What you need to do.
Print the material below exactly as it stands, please, from its first line to the line holding "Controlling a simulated", with no pictures.

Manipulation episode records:

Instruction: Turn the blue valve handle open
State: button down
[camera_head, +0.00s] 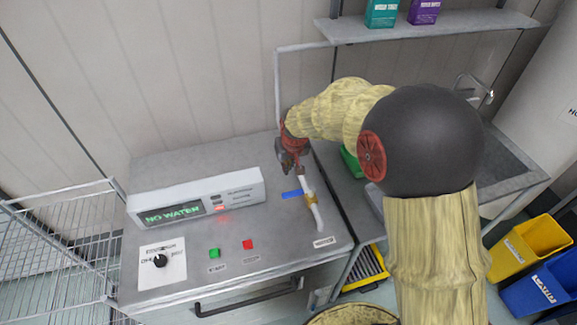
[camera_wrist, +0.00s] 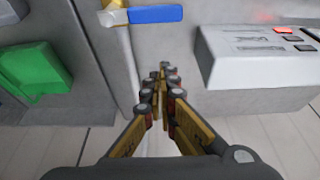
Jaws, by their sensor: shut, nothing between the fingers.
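The blue valve handle (camera_head: 292,194) sticks out to the left from a brass valve body (camera_head: 311,199) on a white pipe (camera_head: 318,214), at the right side of the grey machine top. In the wrist view the blue handle (camera_wrist: 156,14) is at the top, pointing right from the brass body (camera_wrist: 113,15). My gripper (camera_head: 290,165) is above the machine top, behind the handle in the head view. In the wrist view my gripper (camera_wrist: 160,75) is shut and empty, its fingertips apart from the handle in the picture. The gripper's fingertips are hard to make out in the head view.
A control box (camera_head: 197,194) with a green "NO WATER" display stands left of the handle. Green (camera_head: 214,253) and red (camera_head: 247,244) buttons and a dial (camera_head: 161,259) are in front. A green object (camera_head: 351,162) lies right of the pipe. A shelf (camera_head: 440,26) hangs above.

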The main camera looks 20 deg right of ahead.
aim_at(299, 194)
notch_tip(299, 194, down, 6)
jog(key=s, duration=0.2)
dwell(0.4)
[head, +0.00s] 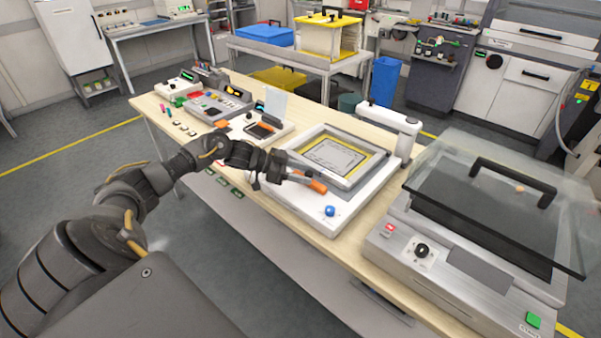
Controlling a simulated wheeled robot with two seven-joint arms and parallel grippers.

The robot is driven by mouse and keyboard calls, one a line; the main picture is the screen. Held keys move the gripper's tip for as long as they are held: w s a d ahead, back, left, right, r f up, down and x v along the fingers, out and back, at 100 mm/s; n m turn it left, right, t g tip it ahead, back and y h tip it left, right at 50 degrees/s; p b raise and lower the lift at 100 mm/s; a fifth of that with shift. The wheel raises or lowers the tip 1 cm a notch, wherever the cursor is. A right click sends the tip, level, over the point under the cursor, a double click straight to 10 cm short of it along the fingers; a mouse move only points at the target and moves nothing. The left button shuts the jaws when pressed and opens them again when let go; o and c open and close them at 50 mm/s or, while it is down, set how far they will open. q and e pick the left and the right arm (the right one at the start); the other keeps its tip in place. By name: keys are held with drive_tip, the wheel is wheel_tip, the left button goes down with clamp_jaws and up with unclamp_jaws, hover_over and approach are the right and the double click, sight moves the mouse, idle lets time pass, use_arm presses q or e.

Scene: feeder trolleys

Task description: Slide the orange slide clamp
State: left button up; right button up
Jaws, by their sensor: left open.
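The orange slide clamp (317,187) sits at the front left edge of the white machine (297,221) with the yellow-bordered frame (352,150). My left gripper (292,177) reaches in from the left, just left of the clamp. Its fingers are open, with the tips close to the clamp; I cannot tell whether they touch it. The gripper hides part of the machine's left edge. My right gripper is not in view.
A blue ball knob (330,211) stands on the machine's front corner, near the clamp. A steel unit with a raised clear lid (490,190) stands to the right. Small devices (215,103) crowd the table's left end.

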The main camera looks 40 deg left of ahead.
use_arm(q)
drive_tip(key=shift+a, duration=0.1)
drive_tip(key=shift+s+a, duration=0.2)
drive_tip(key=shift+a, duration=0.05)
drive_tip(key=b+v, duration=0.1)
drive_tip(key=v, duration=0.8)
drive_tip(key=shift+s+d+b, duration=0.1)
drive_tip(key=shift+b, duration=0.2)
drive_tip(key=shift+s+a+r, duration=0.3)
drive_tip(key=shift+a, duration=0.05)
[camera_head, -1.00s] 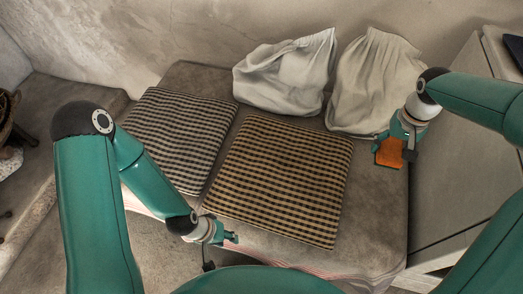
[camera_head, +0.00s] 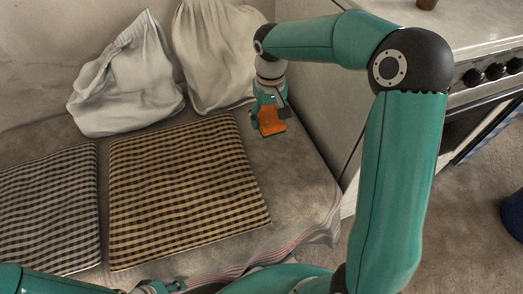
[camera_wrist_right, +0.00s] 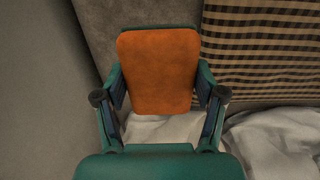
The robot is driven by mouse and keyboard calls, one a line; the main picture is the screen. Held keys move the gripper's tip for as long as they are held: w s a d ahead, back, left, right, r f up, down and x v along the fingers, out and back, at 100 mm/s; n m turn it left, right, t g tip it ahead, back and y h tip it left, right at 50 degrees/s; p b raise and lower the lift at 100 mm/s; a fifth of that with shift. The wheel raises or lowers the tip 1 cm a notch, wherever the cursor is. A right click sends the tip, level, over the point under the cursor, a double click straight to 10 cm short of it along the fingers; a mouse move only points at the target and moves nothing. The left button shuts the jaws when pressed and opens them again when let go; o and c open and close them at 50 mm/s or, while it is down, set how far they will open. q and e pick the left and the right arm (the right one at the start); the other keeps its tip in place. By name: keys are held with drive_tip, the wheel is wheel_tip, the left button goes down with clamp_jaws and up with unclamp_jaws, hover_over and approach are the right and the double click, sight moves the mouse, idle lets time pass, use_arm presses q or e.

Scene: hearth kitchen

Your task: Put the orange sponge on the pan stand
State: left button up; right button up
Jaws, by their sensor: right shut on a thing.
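The orange sponge (camera_head: 271,121) is a flat, rounded block. My right gripper (camera_head: 270,112) is shut on it and holds it over the far right part of the grey bench, beside the brown checked cushion. In the right wrist view the sponge (camera_wrist_right: 160,70) sits between the two fingers of the gripper (camera_wrist_right: 160,95), its broad face toward the camera. My left gripper (camera_head: 160,287) shows only in part at the bottom edge of the head view; its fingers cannot be made out. I cannot make out a pan stand in either view.
Two checked cushions, one brown (camera_head: 185,190) and one grey (camera_head: 45,205), lie on the bench (camera_head: 300,190). Two pale cloth sacks (camera_head: 125,80) lean on the wall behind. A stove with black knobs (camera_head: 494,71) and a pale worktop (camera_head: 480,22) stand at the right.

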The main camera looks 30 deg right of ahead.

Output for this exercise.
Instruction: Turn the blue valve handle open
State: button down
[camera_head, +0.00s] 
[camera_wrist, +0.00s] 
Jaws, by their sensor: shut, nothing between the fingers.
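The blue valve handle (camera_head: 292,194) sticks out to the left from a brass valve body (camera_head: 311,199) on a white pipe (camera_head: 318,214), at the right side of the grey machine top. In the wrist view the blue handle (camera_wrist: 156,14) is at the top, pointing right from the brass body (camera_wrist: 113,15). My gripper (camera_head: 290,165) is above the machine top, behind the handle in the head view. In the wrist view my gripper (camera_wrist: 160,75) is shut and empty, its fingertips apart from the handle in the picture. The gripper's fingertips are hard to make out in the head view.
A control box (camera_head: 197,194) with a green "NO WATER" display stands left of the handle. Green (camera_head: 214,253) and red (camera_head: 247,244) buttons and a dial (camera_head: 161,259) are in front. A green object (camera_head: 351,162) lies right of the pipe. A shelf (camera_head: 440,26) hangs above.

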The main camera looks 20 deg right of ahead.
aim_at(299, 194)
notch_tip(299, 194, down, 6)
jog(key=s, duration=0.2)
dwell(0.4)
[head, +0.00s] 
Controlling a simulated wheeled robot with two seven-joint arms and parallel grippers.

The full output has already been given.